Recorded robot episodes
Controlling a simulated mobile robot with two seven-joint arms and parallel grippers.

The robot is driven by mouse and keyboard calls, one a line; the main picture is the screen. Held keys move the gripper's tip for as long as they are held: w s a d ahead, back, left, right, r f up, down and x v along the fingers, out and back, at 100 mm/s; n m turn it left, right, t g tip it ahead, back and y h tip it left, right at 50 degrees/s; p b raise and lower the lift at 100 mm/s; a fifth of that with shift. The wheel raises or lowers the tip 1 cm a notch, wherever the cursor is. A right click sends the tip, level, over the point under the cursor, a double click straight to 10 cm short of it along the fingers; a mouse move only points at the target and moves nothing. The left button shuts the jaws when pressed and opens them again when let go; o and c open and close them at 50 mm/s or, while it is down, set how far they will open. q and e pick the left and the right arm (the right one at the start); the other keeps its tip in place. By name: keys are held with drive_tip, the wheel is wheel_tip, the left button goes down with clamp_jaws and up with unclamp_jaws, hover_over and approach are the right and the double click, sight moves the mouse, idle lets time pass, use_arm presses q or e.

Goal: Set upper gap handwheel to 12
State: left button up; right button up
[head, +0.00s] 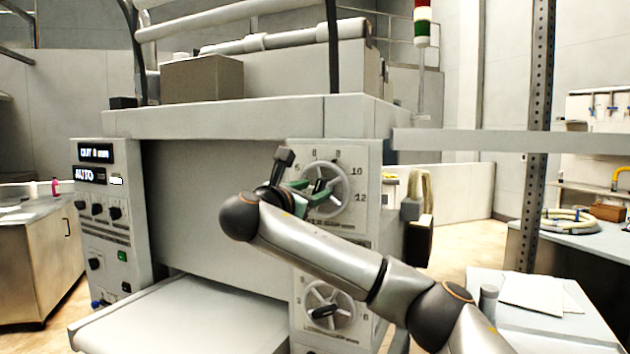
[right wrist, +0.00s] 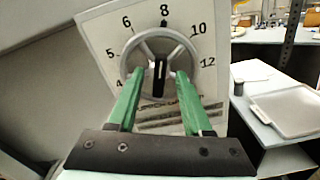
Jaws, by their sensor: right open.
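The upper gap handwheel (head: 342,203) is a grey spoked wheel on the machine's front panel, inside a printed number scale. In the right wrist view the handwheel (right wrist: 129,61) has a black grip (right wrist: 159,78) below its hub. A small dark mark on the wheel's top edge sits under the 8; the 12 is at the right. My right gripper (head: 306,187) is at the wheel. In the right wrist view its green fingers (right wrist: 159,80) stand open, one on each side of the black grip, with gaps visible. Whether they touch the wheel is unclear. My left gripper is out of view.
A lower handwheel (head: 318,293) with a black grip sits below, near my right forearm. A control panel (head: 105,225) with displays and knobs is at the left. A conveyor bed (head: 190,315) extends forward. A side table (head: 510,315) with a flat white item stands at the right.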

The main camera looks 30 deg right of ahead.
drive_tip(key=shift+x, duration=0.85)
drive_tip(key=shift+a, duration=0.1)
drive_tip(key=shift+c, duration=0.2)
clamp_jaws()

==

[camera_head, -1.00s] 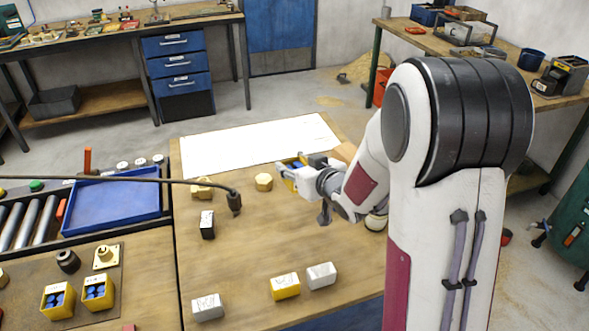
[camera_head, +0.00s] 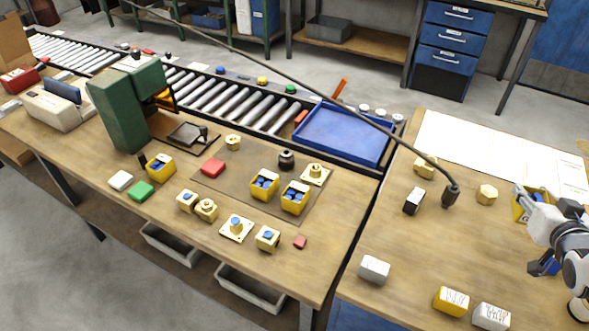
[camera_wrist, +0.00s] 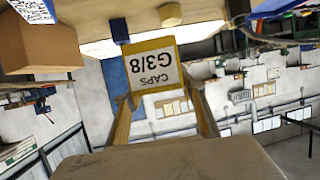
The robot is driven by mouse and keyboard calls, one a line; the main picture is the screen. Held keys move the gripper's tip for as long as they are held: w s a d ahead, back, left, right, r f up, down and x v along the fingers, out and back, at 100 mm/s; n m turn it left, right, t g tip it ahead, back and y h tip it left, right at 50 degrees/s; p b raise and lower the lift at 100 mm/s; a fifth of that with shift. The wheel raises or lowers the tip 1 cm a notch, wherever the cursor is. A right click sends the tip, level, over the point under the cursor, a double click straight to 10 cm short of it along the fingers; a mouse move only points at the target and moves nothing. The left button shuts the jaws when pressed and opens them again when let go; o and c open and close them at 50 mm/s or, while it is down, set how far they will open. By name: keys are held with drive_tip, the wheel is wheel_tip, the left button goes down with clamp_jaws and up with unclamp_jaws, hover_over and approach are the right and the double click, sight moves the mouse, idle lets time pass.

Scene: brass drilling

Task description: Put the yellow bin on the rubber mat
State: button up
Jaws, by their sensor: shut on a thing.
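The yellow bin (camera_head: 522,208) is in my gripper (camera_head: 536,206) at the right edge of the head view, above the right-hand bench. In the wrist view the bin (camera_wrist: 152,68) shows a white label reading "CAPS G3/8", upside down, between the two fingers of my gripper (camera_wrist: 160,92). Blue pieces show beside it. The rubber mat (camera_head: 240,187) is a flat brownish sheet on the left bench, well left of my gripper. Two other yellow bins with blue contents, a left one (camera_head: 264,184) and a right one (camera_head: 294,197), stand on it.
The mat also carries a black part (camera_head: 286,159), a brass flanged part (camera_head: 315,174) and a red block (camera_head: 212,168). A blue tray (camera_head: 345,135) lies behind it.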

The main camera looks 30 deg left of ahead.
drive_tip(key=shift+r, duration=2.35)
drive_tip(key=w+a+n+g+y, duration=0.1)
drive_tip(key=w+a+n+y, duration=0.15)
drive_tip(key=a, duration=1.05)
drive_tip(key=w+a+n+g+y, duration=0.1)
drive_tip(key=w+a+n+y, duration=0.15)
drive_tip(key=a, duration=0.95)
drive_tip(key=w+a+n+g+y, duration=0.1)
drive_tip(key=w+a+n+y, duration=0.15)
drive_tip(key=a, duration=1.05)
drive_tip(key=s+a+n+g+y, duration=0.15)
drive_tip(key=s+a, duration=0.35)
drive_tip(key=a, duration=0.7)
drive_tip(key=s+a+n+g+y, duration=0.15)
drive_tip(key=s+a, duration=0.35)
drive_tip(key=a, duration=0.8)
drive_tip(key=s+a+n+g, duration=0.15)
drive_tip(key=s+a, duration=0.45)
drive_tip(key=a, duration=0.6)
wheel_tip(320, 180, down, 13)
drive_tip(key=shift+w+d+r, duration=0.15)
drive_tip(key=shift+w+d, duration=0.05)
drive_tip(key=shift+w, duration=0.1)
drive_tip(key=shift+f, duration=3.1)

Work to complete
Gather every line from the listing above in which the word "State" appears.

Answer to this exercise
State: left button up; right button up
State: button up

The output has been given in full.